Given request — Report, word for word, every line of the material that contains "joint".

========================================

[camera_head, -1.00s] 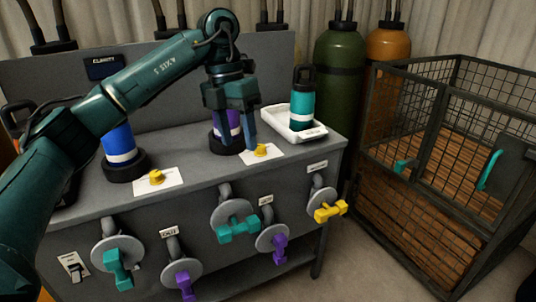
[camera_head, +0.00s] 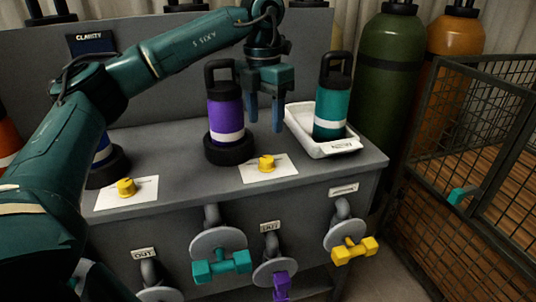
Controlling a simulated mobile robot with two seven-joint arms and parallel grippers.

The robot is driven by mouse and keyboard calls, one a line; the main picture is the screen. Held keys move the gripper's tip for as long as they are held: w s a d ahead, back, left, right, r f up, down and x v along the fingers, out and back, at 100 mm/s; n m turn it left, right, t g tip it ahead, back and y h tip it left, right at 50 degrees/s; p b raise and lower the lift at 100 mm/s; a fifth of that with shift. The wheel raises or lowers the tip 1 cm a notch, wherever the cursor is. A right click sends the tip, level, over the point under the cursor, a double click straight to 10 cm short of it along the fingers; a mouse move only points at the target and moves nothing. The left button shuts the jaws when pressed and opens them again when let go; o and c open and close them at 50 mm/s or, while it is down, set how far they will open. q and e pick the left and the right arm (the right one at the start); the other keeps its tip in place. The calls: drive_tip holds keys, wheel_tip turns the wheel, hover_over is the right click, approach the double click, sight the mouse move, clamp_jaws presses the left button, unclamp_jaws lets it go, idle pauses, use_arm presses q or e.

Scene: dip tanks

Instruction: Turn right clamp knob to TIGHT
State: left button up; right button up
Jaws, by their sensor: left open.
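The right clamp knob (camera_head: 267,163) is a small yellow knob on a white card (camera_head: 283,173) on the bench top. A second yellow knob (camera_head: 126,187) sits on another white card (camera_head: 145,194) to the left. A purple bottle (camera_head: 225,114) stands upright in a black ring base (camera_head: 229,150) just behind the right knob. My left gripper (camera_head: 264,122) is open and empty, fingers pointing down, between the purple bottle and the white tray, above and behind the right knob. It touches nothing that I can see. My right gripper is out of view.
A teal bottle (camera_head: 331,105) stands in a white tray (camera_head: 300,124) marked NEW. A blue bottle (camera_head: 101,150) is partly hidden by my left arm. Teal (camera_head: 222,266), purple (camera_head: 281,287) and yellow (camera_head: 355,251) valve handles stick out of the bench front. A wire cage (camera_head: 440,210) stands at right.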

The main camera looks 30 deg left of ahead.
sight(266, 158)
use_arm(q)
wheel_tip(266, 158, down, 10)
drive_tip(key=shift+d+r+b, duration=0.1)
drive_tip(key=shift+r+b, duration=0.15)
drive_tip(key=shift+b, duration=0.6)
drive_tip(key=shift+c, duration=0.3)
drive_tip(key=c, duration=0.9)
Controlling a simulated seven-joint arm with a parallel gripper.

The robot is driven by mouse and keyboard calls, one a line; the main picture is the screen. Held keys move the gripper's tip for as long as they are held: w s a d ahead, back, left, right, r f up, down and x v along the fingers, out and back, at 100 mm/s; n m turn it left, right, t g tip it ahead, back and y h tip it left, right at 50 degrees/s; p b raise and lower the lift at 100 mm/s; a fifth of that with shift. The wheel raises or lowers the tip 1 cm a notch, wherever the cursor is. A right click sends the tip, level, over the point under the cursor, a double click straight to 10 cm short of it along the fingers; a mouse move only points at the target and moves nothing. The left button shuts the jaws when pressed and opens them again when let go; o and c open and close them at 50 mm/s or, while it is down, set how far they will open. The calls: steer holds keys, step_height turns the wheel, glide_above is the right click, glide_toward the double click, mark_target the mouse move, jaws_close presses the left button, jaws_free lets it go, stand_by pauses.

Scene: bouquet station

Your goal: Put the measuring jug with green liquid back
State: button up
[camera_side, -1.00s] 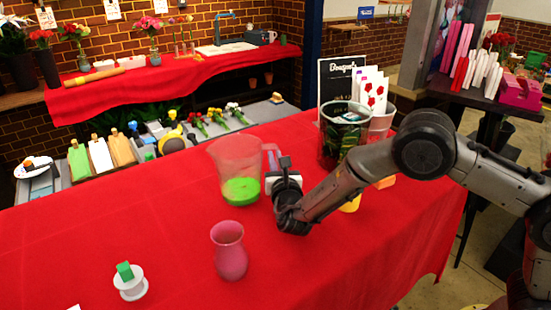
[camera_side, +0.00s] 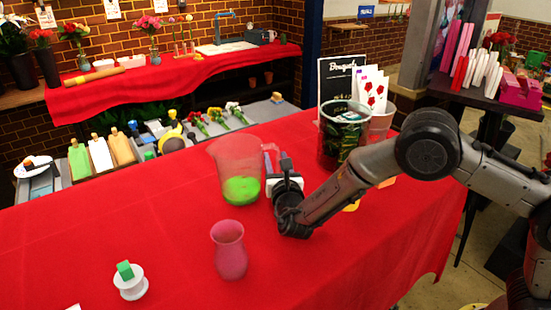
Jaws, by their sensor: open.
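The measuring jug (camera_side: 238,160) is clear and stands upright on the red-covered table, with green liquid (camera_side: 241,190) in its bottom. My gripper (camera_side: 275,170) is just to the right of the jug, low near the table, with its fingers pointing away from the camera. It is open, and I see nothing held in it. The wrist hides part of the fingers. I cannot tell whether the gripper touches the jug's handle side.
A pink vase (camera_side: 229,250) and a white spool with a green block (camera_side: 131,281) stand at the front. A dark leafy container (camera_side: 343,135) and a sign (camera_side: 340,78) stand behind my arm. The table's left part (camera_side: 110,220) is clear.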

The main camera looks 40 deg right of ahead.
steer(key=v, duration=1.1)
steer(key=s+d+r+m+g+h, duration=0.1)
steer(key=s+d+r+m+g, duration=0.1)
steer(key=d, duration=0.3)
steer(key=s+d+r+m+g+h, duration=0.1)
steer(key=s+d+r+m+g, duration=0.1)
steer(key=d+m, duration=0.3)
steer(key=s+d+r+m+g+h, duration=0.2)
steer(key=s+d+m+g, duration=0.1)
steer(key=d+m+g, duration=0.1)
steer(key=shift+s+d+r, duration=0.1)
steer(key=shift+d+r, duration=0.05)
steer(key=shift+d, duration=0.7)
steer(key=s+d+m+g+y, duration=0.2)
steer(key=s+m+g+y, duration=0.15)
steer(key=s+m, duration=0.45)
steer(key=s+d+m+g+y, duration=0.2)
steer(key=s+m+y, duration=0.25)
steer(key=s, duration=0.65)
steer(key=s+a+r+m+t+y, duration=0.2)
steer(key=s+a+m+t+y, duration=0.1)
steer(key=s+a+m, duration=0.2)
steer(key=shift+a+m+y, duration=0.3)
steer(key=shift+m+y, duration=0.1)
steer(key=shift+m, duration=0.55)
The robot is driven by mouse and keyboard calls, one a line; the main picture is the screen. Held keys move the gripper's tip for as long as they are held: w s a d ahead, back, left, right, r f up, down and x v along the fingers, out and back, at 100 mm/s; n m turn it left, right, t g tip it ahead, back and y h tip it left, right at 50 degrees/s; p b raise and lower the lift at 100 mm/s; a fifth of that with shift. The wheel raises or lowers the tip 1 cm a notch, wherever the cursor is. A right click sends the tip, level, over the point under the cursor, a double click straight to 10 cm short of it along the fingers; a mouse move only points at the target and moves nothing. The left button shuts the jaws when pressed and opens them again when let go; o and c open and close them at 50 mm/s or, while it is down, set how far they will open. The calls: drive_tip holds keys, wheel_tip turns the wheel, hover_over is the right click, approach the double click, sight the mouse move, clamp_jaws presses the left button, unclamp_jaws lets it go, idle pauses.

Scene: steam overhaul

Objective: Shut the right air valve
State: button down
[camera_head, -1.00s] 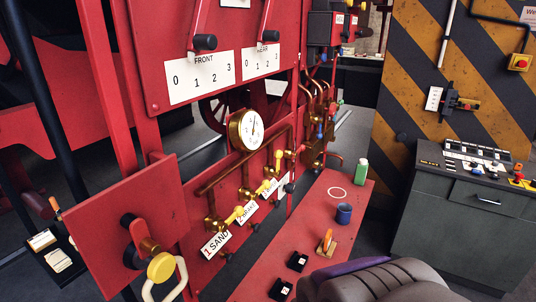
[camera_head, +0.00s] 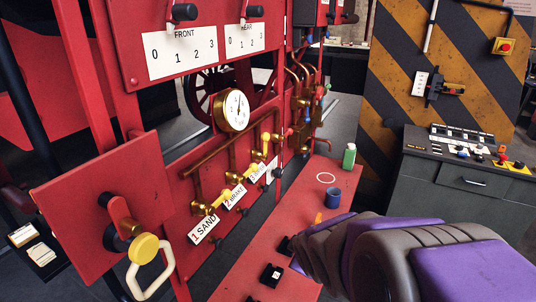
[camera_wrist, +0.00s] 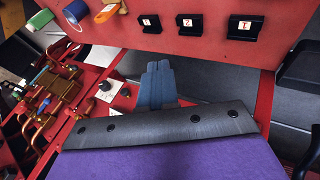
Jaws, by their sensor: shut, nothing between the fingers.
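Three yellow-handled valves sit on a brass pipe across the red panel in the head view, above white labels, the first two reading 1 SAND and 2 BRAKE. The rightmost valve (camera_head: 263,146) is nearest the dial gauge's right side; its handle appears to stand up, though small detail is unclear. My gripper (camera_wrist: 158,84) shows in the wrist view as blue-grey fingers, shut and empty, apart from the valves. In the head view my purple and grey arm is at the lower right, and the fingertips cannot be made out clearly.
A round-handled lever (camera_head: 145,250) juts out at lower left. A round gauge (camera_head: 232,111) is above the pipe. A grey cabinet (camera_head: 460,195) stands right.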

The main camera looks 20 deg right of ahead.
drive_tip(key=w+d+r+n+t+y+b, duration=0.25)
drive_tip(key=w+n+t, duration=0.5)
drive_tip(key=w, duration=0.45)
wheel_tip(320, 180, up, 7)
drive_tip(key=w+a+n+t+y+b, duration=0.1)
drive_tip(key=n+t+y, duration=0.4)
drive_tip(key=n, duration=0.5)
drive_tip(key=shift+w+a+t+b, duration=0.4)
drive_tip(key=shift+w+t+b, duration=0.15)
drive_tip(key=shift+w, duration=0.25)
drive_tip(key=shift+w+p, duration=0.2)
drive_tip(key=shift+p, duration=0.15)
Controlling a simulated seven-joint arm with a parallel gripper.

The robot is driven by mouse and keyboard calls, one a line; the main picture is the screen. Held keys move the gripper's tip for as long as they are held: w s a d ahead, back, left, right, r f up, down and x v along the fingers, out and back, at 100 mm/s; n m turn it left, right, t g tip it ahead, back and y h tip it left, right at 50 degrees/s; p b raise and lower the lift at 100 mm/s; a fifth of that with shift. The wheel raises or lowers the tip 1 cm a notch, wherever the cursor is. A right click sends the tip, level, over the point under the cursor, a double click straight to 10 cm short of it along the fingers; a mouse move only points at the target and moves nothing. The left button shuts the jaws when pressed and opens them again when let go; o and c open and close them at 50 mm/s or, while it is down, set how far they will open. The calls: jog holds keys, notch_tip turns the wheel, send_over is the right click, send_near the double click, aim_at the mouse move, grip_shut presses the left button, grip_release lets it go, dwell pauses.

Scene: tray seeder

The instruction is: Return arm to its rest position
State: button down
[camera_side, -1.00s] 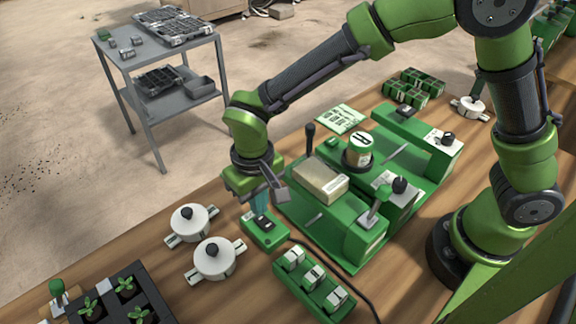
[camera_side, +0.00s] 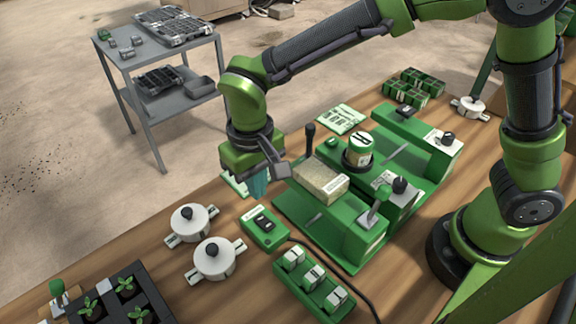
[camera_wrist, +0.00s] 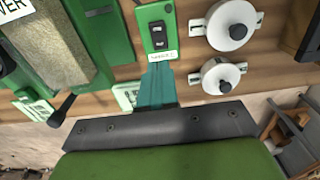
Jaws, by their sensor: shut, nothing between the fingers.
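My gripper (camera_side: 260,187) is shut and empty, with teal fingers pointing down. It hangs above the table's back edge, behind the small green switch box (camera_side: 264,228) and left of the green seeder (camera_side: 340,222). In the wrist view the teal fingers (camera_wrist: 157,84) show just below the switch box (camera_wrist: 157,30), apart from it as far as I can tell. The switch box has a dark rocker switch on top. A pale green card lies partly hidden behind the fingers.
Two white lidded pots (camera_side: 214,260) stand left of the switch box. A green block with several small switches (camera_side: 313,283) is in front. A seedling tray (camera_side: 120,297) sits at lower left. A grey cart (camera_side: 160,60) stands on the floor behind. A black lever (camera_side: 310,138) rises near my gripper.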

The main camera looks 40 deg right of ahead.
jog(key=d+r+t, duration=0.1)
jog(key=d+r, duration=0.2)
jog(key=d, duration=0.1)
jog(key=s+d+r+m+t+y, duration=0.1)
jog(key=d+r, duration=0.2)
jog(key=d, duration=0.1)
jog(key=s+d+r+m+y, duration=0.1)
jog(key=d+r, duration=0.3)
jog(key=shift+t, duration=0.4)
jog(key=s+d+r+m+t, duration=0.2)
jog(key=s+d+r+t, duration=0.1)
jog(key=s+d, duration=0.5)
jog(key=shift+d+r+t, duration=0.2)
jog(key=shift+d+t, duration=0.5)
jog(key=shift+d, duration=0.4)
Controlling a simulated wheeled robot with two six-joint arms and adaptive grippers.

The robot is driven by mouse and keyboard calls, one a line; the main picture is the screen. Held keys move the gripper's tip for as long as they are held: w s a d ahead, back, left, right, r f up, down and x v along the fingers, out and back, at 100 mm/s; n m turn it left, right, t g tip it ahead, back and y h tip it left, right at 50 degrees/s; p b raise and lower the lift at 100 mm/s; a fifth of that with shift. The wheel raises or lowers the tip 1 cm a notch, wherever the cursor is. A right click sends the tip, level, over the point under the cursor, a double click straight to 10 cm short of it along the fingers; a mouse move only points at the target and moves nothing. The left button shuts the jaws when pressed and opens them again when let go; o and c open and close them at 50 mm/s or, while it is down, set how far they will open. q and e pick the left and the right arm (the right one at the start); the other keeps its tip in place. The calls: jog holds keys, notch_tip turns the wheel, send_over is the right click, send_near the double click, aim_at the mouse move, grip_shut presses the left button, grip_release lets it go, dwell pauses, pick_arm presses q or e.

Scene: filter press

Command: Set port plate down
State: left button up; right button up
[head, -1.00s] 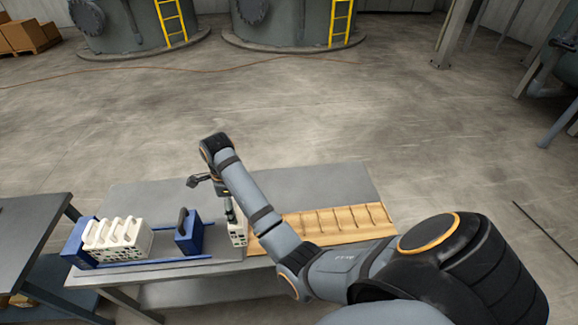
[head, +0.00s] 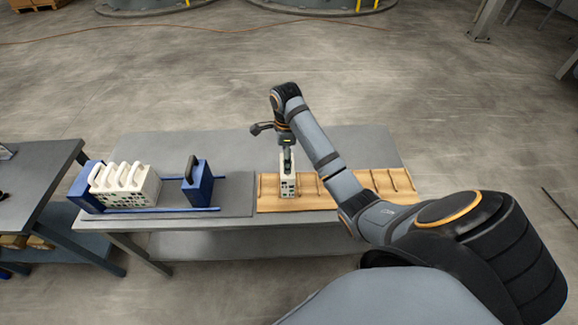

========================================

Exercise solution —
Controlling a simulated mobile robot with two seven-joint arms and parallel grippers.
Controlling a simulated seven-joint arm with a parallel gripper.
Controlling a simulated seven-joint arm with a parallel gripper.
Controlling a simulated wheeled robot with two six-joint arms and adaptive grippers.

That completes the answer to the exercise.